Stated exercise: Copy, character for character, the lines running from the one with "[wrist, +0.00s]" to the one with "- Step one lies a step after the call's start", ends included. Leave out every other line.

Information supplied:
*-*-*

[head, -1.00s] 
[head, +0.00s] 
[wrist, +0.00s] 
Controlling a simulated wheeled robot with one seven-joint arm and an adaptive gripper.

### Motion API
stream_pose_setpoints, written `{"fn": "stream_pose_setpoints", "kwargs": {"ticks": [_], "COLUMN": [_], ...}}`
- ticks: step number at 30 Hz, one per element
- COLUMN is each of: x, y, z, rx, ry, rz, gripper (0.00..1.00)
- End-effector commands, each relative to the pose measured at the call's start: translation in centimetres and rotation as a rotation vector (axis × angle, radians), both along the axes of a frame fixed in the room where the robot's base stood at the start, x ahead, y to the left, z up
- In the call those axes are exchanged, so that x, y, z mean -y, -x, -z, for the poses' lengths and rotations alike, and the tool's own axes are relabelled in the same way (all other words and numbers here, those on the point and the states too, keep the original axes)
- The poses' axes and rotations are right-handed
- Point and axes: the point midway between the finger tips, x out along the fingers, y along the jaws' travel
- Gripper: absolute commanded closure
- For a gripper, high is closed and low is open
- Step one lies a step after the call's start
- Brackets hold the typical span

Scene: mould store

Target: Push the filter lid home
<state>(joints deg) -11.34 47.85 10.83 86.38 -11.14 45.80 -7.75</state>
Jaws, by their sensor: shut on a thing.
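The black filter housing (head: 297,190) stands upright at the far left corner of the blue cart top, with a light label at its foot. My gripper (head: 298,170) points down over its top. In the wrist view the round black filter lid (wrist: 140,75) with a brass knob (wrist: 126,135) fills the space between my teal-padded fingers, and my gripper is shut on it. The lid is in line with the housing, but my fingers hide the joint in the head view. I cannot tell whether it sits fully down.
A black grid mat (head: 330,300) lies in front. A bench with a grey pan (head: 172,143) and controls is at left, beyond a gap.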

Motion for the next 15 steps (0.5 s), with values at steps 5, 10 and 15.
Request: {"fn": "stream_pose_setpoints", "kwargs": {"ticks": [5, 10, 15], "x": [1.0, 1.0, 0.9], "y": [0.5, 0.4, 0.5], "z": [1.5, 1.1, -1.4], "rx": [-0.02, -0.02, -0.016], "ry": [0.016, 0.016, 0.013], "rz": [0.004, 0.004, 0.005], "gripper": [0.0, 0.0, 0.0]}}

*-*-*

Task solution:
[wrist, +0.00s] 
Controlling a simulated wheeled robot with one seven-joint arm and an adaptive gripper.

### Motion API
stream_pose_setpoints, written `{"fn": "stream_pose_setpoints", "kwargs": {"ticks": [_], "COLUMN": [_], ...}}`
- ticks: step number at 30 Hz, one per element
- COLUMN is each of: x, y, z, rx, ry, rz, gripper (0.00..1.00)
- End-effector commands, each relative to the pose measured at the call's start: translation in centimetres and rotation as a rotation vector (axis × angle, radians), both along the axes of a frame fixed in the room where the robot's base stood at the start, x ahead, y to the left, z up
- In the call those axes are exchanged, so that x, y, z mean -y, -x, -z, for the poses' lengths and rotations alike, and the tool's own axes are relabelled in the same way (all other words and numbers here, those on the point and the states too, keep the original axes)
- The poses' axes and rotations are right-handed
- Point and axes: the point midway between the finger tips, x out along the fingers, y along the jaws' travel
- Gripper: absolute commanded closure
- For a gripper, high is closed and low is open
- Step one lies a step after the call's start

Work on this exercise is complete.